=== WHAT THIS TASK INVOLVES ===
In your copy, leave out the pictures; write out all the data exactly.

=== WORKING DATA ===
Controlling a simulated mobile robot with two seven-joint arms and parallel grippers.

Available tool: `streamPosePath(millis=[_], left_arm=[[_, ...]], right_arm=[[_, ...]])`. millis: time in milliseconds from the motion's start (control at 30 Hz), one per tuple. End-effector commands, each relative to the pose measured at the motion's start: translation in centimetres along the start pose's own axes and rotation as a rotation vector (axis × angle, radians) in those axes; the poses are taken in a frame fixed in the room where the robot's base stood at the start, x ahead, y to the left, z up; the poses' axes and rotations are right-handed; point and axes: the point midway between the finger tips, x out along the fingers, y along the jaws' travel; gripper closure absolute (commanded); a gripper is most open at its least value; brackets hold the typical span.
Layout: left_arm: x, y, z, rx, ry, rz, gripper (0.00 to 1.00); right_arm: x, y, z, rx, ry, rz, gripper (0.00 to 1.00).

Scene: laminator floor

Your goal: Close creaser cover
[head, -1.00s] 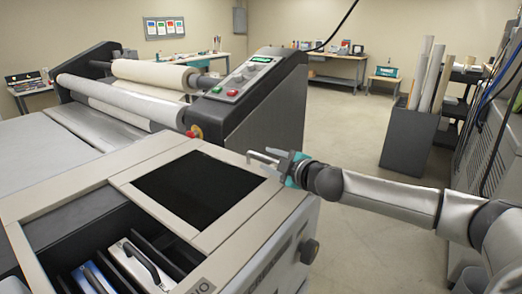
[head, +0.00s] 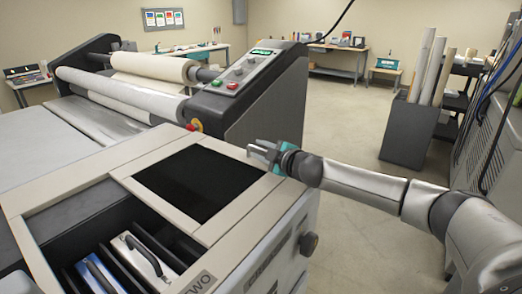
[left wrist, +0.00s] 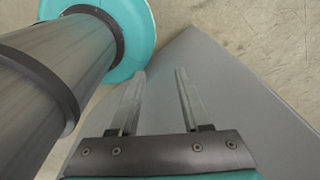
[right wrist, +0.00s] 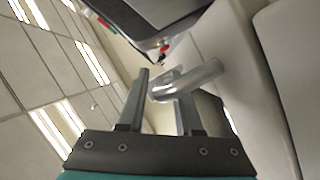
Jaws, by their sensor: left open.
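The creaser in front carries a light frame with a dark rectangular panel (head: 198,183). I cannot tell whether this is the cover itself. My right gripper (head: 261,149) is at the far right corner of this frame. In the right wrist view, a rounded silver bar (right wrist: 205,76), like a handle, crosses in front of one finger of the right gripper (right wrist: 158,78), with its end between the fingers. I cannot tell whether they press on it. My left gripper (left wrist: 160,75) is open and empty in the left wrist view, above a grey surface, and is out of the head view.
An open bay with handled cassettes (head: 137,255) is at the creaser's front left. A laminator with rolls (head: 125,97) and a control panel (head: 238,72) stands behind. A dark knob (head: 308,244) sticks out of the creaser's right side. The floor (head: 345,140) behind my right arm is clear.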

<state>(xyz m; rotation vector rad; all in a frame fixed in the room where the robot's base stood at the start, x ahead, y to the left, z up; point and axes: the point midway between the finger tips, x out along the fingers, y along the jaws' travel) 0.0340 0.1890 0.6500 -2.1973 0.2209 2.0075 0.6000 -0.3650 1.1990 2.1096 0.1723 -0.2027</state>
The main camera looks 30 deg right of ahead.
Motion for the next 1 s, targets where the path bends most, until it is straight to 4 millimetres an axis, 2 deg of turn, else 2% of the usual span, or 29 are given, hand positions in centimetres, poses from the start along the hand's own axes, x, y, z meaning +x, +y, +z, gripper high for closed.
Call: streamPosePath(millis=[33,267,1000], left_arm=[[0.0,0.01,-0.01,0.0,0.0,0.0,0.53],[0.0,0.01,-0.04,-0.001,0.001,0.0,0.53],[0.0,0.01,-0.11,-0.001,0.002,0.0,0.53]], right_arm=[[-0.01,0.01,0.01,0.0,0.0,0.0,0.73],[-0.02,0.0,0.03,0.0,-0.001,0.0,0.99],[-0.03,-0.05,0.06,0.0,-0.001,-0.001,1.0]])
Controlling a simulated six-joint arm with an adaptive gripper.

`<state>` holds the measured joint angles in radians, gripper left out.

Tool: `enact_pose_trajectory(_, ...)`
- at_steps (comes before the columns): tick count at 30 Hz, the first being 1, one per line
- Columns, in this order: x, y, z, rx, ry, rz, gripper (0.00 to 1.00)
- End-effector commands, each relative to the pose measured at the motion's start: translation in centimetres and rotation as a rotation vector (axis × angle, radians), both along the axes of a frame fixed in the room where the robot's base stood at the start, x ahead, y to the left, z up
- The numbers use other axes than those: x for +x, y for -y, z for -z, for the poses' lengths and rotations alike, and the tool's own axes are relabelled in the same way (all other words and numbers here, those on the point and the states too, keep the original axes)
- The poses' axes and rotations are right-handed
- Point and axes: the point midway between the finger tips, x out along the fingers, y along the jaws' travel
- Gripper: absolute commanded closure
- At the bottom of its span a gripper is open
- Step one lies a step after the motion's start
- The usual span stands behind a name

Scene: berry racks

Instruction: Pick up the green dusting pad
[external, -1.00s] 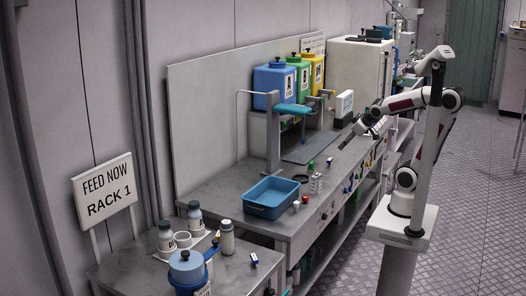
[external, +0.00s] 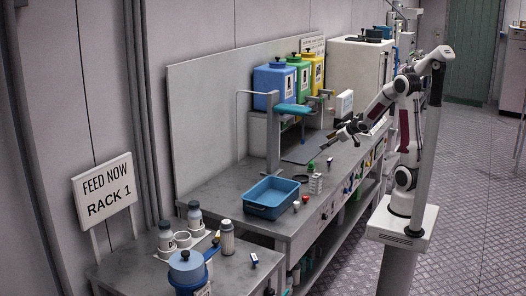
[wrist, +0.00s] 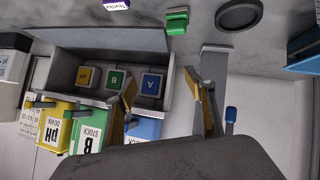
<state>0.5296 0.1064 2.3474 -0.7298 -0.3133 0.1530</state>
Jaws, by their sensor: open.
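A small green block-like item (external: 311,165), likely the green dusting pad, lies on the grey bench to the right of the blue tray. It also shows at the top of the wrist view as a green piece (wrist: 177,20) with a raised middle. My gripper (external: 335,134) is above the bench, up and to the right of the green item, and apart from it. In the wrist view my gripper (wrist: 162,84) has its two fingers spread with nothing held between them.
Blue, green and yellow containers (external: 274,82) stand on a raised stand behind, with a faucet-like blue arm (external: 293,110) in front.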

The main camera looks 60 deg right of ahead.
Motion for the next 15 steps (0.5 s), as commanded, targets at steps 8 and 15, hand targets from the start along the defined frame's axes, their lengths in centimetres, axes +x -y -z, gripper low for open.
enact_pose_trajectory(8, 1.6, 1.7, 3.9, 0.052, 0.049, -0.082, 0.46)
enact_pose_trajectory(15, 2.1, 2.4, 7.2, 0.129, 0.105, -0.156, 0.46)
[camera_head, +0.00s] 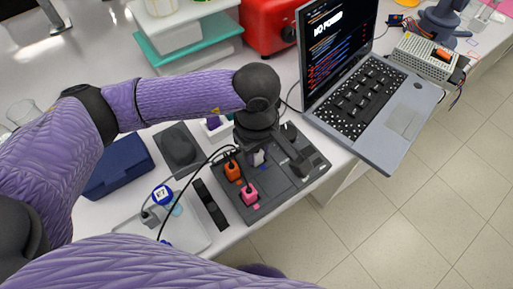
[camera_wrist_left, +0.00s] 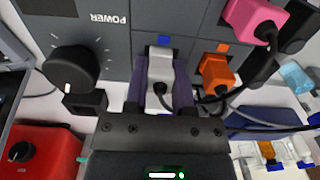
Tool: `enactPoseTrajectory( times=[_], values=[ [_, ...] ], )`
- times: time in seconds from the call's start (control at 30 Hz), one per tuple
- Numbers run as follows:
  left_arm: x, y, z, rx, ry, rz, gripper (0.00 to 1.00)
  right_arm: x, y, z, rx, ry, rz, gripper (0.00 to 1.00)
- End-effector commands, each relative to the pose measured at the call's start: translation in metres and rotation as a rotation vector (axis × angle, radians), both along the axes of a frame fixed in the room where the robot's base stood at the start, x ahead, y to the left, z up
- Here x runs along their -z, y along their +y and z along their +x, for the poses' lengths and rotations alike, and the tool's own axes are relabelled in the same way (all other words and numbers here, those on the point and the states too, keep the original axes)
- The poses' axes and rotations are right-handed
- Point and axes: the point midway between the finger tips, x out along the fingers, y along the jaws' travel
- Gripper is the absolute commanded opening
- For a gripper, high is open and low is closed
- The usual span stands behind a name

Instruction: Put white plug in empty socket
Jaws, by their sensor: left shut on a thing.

=== RESULT OF THIS EXERCISE ===
Controlling a simulated mobile robot with two seven-joint arms and parallel grippers.

Available tool: `streamPosePath(millis=[_], left_arm=[[_, ...]], right_arm=[[_, ...]])`. millis: time in milliseconds from the motion's start (control at 30 Hz), one per tuple. End-effector commands, each relative to the pose measured at the motion's start: translation in centimetres along the start pose's own axes and rotation as a rotation vector (axis × angle, radians) in those axes; the poses are taken in a frame fixed in the room where the robot's base stood at the start, x ahead, y to the left, z up; the poses' axes and rotations are right-handed; point and axes: the point midway between the finger tips, x out along the fingers, y along the jaws' travel; gripper closure absolute (commanded); a gripper is most open at its least value; brackets hold the typical span.
Layout: left_arm: x, y, z, rx, ry, rz, gripper (0.00 to 1.00); right_arm: x, y, z, rx, ry, rz, gripper (0.00 to 1.00).

Scene: laminator floor

Your goal: Close creaser cover
[head, -1.00s] 
[head, +0.00s] 
[left wrist, +0.00s] 
[right wrist, +0.00s] 
Jaws, by their sensor: left open.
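The creaser in front carries a light frame with a dark rectangular panel (head: 198,183). I cannot tell whether this is the cover itself. My right gripper (head: 261,149) is at the far right corner of this frame. In the right wrist view, a rounded silver bar (right wrist: 205,76), like a handle, crosses in front of one finger of the right gripper (right wrist: 158,78), with its end between the fingers. I cannot tell whether they press on it. My left gripper (left wrist: 160,75) is open and empty in the left wrist view, above a grey surface, and is out of the head view.
An open bay with handled cassettes (head: 137,255) is at the creaser's front left. A laminator with rolls (head: 125,97) and a control panel (head: 238,72) stands behind. A dark knob (head: 308,244) sticks out of the creaser's right side. The floor (head: 345,140) behind my right arm is clear.

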<state>(xyz m; rotation vector rad; all in a frame fixed in the room where the robot's base stood at the start, x ahead, y to the left, z up; point and axes: the point midway between the finger tips, x out along the fingers, y along the jaws' travel) 0.0340 0.1890 0.6500 -2.1973 0.2209 2.0075 0.6000 -0.3650 1.1990 2.1096 0.1723 -0.2027</state>
The main camera looks 30 deg right of ahead.
Motion for the next 1 s, targets where the path bends most, until it is straight to 4 millimetres an axis, 2 deg of turn, else 2% of the usual span, or 29 are given, hand positions in centimetres, poses from the start along the hand's own axes, x, y, z meaning +x, +y, +z, gripper high for closed.
Call: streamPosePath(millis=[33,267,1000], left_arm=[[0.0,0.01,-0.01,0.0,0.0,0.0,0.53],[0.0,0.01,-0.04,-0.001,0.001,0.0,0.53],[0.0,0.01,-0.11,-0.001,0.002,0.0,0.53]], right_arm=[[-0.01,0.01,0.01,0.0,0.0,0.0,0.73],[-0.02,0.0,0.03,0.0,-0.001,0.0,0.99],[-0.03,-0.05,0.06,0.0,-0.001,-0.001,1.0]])
Controlling a simulated six-joint arm with an adaptive gripper.

`<state>` holds the measured joint angles in radians, gripper left out.

Tool: `enact_pose_trajectory(_, ...)`
- at_steps (comes before the columns): tick count at 30 Hz, the first being 1, one per line
- Columns, in this order: x, y, z, rx, ry, rz, gripper (0.00 to 1.00)
- End-effector commands, each relative to the pose measured at the motion's start: translation in centimetres and rotation as a rotation vector (axis × angle, radians), both along the axes of a frame fixed in the room where the robot's base stood at the start, x ahead, y to the left, z up
- The numbers use other axes than those: x for +x, y for -y, z for -z, for the poses' lengths and rotations alike, and the tool's own axes are relabelled in the same way (all other words and numbers here, those on the point and the states too, keep the original axes)
- The poses' axes and rotations are right-handed
- Point and axes: the point midway between the finger tips, x out along the fingers, y along the jaws' travel
- Gripper: absolute commanded closure
- At the bottom of its span a gripper is open
- Step one lies a step after the motion's start
- The usual span stands behind a name

Scene: berry racks

Instruction: Pick up the green dusting pad
[external, -1.00s] 
[external, +0.00s] 
[wrist, +0.00s] 
<state>0.5296 0.1064 2.3474 -0.7298 -0.3133 0.1530</state>
Jaws, by their sensor: open.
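A small green block-like item (external: 311,165), likely the green dusting pad, lies on the grey bench to the right of the blue tray. It also shows at the top of the wrist view as a green piece (wrist: 177,20) with a raised middle. My gripper (external: 335,134) is above the bench, up and to the right of the green item, and apart from it. In the wrist view my gripper (wrist: 162,84) has its two fingers spread with nothing held between them.
Blue, green and yellow containers (external: 274,82) stand on a raised stand behind, with a faucet-like blue arm (external: 293,110) in front.

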The main camera looks 60 deg right of ahead.
Motion for the next 15 steps (0.5 s), as commanded, targets at steps 8 and 15, hand targets from the start along the defined frame's axes, their lengths in centimetres, axes +x -y -z, gripper low for open.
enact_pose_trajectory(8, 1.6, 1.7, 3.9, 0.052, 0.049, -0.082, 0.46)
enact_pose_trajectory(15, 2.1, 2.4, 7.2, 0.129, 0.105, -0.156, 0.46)
[camera_head, +0.00s] 
[camera_wrist_left, +0.00s] 
Tool: `enactPoseTrajectory( times=[_], values=[ [_, ...] ], )`
- times: time in seconds from the call's start (control at 30 Hz), one per tuple
- Numbers run as follows:
  left_arm: x, y, z, rx, ry, rz, gripper (0.00 to 1.00)
  right_arm: x, y, z, rx, ry, rz, gripper (0.00 to 1.00)
- End-effector commands, each relative to the pose measured at the call's start: translation in metres and rotation as a rotation vector (axis × angle, radians), both along the axes of a frame fixed in the room where the robot's base stood at the start, x ahead, y to the left, z up
- Here x runs along their -z, y along their +y and z along their +x, for the poses' lengths and rotations alike, and the tool's own axes are relabelled in the same way (all other words and numbers here, those on the point and the states too, keep the original axes)
- The poses' axes and rotations are right-handed
- Point and axes: the point midway between the finger tips, x out along the fingers, y along the jaws' travel
- Gripper is the absolute commanded opening
- For a gripper, high is open and low is closed
- The usual span stands behind a name

Instruction: Put white plug in empty socket
Jaws, by their sensor: left shut on a thing.

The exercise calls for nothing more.